HELENA – A proposed change in rules governing microbrewery tap rooms has created a brouhaha among Montana brewers.

State law allows breweries to serve beer between the hours of 10 a.m. and 8 p.m. Breweries must shut off the taps by 8 p.m., but many tap rooms allow customers to stay longer to finish their last glass of beer.

The state Department of Revenue proposes to make it illegal for customers to consume or possess a microbrew in a tap room after 8 p.m.

Some brewers say the proposed rule will cut into retail sales that help their businesses.

“It’s horrible.

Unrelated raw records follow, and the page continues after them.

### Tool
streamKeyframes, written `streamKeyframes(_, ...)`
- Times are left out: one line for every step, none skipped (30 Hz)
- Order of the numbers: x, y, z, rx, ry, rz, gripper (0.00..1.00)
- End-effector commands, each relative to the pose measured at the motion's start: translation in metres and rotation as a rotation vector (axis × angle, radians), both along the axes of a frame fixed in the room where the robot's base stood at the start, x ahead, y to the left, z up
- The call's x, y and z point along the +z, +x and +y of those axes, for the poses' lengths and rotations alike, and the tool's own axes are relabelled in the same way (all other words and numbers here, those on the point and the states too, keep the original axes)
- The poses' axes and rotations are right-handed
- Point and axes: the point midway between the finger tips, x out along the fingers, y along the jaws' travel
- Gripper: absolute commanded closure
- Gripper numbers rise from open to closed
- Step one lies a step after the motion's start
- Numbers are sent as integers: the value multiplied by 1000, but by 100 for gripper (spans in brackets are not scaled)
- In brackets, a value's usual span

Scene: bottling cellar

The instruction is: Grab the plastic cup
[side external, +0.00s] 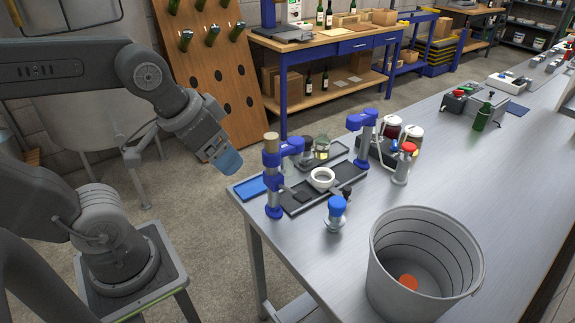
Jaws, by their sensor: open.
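My gripper (228,162) is at the end of my arm, left of the bench's near-left corner, over the floor and pointing down to the right. Its light-blue end shows small, with no clear gap between the fingers and nothing visibly held. No object is clearly a plastic cup. The closest in shape is a small white round cup-like vessel (322,179), open at the top, on a dark tray (297,207) between two blue-and-grey clamp stands. It stands to the right of my gripper, well apart from it. I cannot tell its material.
Blue-and-grey stands (273,190) (368,135) flank the white vessel. A blue-capped container (336,212), a red-capped container (404,165) and jars are close by. A large grey bucket (382,262) with an orange-red thing (408,282) inside stands in front. The bench's right middle is clear.

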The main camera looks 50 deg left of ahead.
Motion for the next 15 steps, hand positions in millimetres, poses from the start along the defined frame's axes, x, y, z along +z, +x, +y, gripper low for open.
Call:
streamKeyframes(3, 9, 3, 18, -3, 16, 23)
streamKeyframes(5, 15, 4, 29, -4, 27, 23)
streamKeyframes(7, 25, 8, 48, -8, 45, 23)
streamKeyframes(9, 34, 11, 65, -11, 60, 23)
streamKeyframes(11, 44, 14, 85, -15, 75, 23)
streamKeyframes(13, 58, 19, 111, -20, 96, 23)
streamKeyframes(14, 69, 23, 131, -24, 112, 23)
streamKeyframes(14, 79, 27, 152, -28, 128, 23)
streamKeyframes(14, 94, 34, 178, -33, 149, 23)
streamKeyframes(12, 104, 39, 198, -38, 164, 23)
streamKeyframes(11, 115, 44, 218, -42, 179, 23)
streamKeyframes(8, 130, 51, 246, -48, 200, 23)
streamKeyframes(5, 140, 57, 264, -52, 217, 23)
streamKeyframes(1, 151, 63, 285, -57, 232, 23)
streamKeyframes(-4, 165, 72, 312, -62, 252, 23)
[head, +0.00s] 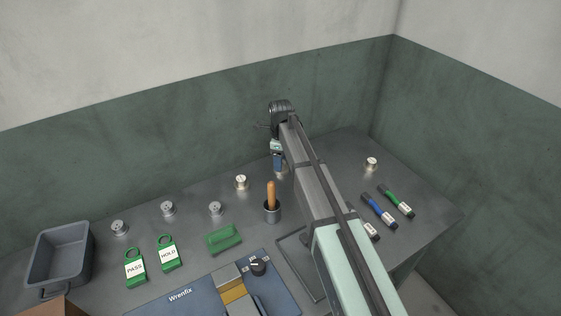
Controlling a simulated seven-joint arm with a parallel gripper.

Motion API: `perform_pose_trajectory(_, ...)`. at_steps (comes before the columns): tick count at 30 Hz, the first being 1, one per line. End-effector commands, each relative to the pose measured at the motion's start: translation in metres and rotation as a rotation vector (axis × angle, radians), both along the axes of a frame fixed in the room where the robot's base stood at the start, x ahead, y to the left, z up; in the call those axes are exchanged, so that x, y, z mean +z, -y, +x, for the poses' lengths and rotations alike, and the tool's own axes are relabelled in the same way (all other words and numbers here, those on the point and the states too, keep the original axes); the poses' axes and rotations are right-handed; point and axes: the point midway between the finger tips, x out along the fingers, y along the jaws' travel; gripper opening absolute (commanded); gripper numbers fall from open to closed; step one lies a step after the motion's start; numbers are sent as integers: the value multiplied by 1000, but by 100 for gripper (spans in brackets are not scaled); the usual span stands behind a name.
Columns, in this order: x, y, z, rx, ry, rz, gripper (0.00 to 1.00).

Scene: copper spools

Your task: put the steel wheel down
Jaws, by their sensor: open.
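My gripper (278,164) is at the far side of the bench, pointing down, with its jaws open. A small shiny round piece (283,172) shows right at its fingertips, partly hidden by the gripper and my arm. I cannot tell whether it is the steel wheel or whether the fingers touch it. Three grey metal wheels stand on the bench to the left: a left one (119,228), a middle one (167,208) and a right one (215,208). Two brighter, warmer-toned spools stand apart, one left of the gripper (241,182) and one at the right (371,164).
A dark cup with a wooden handle (272,211) stands near my gripper. Green PASS (134,268) and HOLD (168,253) tags, a green block (223,239), a grey bin (60,256), a blue mat (185,305) and markers (379,211) occupy the bench. My arm crosses the right half.

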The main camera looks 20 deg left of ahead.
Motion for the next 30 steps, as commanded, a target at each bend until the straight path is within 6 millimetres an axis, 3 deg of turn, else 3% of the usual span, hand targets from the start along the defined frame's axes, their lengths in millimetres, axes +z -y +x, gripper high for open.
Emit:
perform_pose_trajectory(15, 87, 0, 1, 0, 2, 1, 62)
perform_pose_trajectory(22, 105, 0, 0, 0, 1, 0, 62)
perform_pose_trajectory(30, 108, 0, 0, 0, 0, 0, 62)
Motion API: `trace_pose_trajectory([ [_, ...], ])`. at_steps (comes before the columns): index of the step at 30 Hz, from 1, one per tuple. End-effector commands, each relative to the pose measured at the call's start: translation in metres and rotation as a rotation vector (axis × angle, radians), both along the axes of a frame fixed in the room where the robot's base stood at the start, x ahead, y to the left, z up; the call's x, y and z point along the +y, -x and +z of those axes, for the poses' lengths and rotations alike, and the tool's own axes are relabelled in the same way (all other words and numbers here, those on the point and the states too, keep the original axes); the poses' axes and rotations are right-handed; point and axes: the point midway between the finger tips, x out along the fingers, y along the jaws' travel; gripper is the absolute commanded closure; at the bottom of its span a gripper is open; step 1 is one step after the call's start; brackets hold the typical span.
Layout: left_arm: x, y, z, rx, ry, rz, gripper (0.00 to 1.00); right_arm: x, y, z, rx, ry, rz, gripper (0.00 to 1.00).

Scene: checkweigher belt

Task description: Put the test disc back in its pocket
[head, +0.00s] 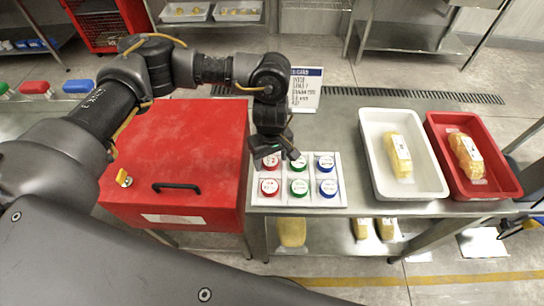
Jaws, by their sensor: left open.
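A white board (312,201) lies on the steel table and bears two rows of round white-faced discs, red, green and blue from left to right. In the near row are a red disc (269,187), a green disc (298,187) and a blue disc (328,187). In the far row are a red disc (271,163), a green disc (299,164) and a blue disc (326,163). My left gripper (279,157) is open over the far row, by the red and green discs, partly covering them. I cannot tell whether it touches them. My right gripper is out of view.
A red cabinet (190,135) with a black handle stands left of the board. A white tray (372,150) and a red tray (437,140), each holding a yellow pack, sit to the right. A sign (306,92) stands behind the gripper.

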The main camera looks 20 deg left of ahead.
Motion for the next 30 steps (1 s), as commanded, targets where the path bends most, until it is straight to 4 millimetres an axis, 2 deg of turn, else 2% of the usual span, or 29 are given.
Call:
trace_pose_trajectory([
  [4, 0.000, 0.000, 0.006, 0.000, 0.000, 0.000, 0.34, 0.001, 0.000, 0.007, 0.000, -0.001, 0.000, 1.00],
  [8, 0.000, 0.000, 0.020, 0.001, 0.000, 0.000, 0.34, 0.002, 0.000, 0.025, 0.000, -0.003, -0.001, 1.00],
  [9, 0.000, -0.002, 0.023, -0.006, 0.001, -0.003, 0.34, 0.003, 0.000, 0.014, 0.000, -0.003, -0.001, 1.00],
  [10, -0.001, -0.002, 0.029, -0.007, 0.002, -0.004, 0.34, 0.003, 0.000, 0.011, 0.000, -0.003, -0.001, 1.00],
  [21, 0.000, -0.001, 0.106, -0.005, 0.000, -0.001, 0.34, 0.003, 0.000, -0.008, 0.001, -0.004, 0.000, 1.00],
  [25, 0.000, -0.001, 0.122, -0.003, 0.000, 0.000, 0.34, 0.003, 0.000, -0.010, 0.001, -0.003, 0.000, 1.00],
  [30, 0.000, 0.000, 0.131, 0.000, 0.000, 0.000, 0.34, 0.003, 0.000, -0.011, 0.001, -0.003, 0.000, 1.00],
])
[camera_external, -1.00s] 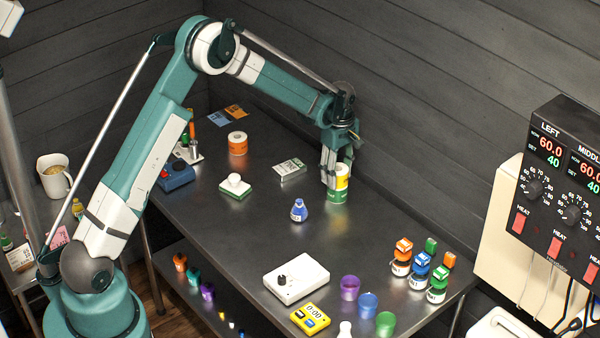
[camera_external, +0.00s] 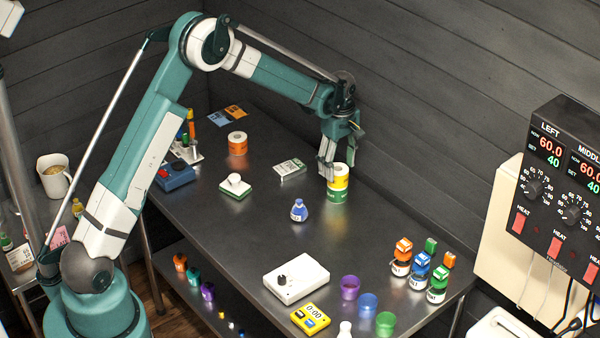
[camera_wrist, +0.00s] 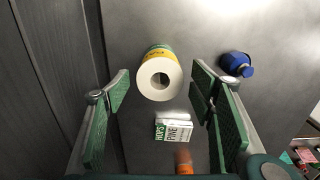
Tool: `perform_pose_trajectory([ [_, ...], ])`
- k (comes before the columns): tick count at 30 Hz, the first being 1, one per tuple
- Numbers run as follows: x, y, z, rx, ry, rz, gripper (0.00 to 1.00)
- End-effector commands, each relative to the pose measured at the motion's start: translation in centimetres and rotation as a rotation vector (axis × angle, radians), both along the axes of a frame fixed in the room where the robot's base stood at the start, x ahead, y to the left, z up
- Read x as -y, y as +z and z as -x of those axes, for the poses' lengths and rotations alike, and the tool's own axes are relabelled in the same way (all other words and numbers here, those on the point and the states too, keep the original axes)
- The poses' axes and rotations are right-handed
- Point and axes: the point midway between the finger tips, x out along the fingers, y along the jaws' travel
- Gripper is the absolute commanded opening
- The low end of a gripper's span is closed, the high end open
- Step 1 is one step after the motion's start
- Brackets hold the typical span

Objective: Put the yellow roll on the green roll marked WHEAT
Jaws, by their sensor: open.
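The yellow roll (camera_external: 340,172) sits upright on top of the green roll (camera_external: 337,194) on the dark table, toward the back wall. In the wrist view the yellow roll (camera_wrist: 153,54) shows its white top and hollow core, with a green edge behind it. Its printed label is too small to read fully. My gripper (camera_external: 338,158) is open and empty just above and beside the stack. In the wrist view its green-padded fingers (camera_wrist: 160,90) are spread wide, and the roll lies between and beyond them, apart from both.
A blue flask (camera_external: 299,211) stands in front of the stack. A small green-and-white box (camera_external: 290,169) lies to its left, and an orange roll (camera_external: 237,144) stands further left.

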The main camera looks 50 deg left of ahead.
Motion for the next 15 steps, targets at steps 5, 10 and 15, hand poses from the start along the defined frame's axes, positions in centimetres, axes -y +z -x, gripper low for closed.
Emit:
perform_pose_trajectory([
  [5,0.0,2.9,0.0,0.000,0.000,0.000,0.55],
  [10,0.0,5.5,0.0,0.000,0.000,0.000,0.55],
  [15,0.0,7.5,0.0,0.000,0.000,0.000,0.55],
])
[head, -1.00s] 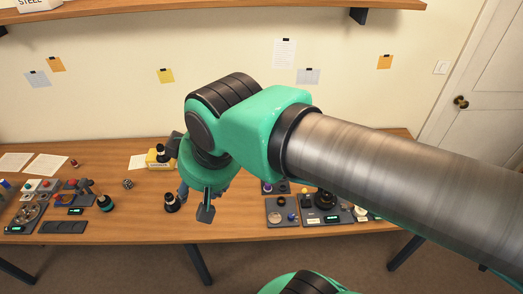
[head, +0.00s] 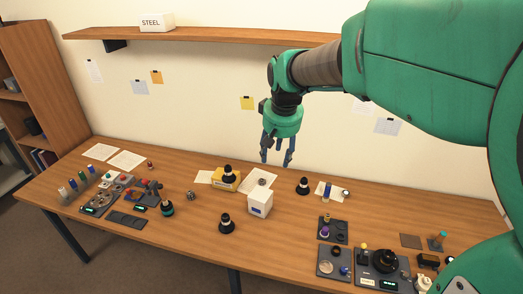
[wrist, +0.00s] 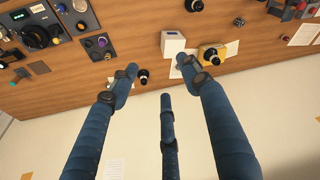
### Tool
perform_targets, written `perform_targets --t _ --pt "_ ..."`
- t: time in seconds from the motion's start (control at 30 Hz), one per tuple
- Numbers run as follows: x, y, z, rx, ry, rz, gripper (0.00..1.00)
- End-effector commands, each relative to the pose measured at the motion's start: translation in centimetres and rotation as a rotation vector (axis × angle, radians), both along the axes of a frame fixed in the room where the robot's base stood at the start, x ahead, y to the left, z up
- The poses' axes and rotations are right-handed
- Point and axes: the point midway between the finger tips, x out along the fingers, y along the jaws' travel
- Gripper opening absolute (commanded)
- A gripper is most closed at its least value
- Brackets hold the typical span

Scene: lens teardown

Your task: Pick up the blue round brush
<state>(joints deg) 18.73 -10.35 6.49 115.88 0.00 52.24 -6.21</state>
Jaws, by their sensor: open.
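My gripper (head: 277,158) has three blue fingers, spread apart and empty, and hangs above the back of the bench in the head view. Its fingers (wrist: 160,78) also show in the wrist view, with nothing between them. I cannot surely pick out the blue round brush. A small upright blue item (head: 327,189) stands right of my gripper, near a paper sheet. Other upright pieces, one of them blue (head: 63,191), stand at the bench's far left. All are too small to tell whether any is the brush.
A white box (head: 260,203) and a yellow box (head: 226,180) stand mid-bench, also seen in the wrist view (wrist: 172,43) (wrist: 212,54). Dark lens parts (head: 227,224) stand nearby. Dark trays (head: 333,230) lie at right. A shelf (head: 200,36) runs along the wall above.

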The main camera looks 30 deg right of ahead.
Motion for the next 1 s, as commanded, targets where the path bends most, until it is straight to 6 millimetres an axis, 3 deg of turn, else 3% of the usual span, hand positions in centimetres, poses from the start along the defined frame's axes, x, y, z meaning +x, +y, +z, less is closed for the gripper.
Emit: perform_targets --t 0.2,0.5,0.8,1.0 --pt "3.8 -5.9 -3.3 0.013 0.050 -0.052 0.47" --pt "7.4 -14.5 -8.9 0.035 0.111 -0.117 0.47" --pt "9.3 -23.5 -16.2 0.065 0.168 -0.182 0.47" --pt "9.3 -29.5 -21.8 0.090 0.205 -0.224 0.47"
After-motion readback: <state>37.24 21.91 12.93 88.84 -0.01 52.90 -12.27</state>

We’re so severely restricted as it is,” Tim Bozik, owner of Bitter Root Brewing in Hamilton, told the Great Falls Tribune. “The fact of the matter is we are licensed to do what we do, and the fact that our sales hours are so curtailed really isn’t right.”

Shauna Helfert, administrator of the Department of Revenue’s Liquor Control Division, said the new rule would treat small brewers the same as bars and taverns, where patrons can’t have alcoholic beverages in their possession after the 2 a.m. closing time.

“If an investigator goes and looks at an on-premise account, you can’t be drinking after 2 a.m.,” Helfert said. “(At tap rooms) you don’t have the same amount of enforcement ability because that beer was there at 8:15 p.m., but you don’t know if it was sold before or after 8 p.m.”

Brian Smith is the managing partner of the Blackfoot River Brewing Company in Helena and vice president of the Montana Small Brewers Association. He said Helfert’s justification doesn’t hold much water because the department has made no effort to change the rules for cabaret licenses, which allow customers to consume wine and beer after the 11 p.m. serving cutoff imposed by that license.

“One would think that if that was such an issue, they would make changes to the cabaret licenses, but they haven’t done that,” Smith said. “It seems to me that they are targeting small brewers.”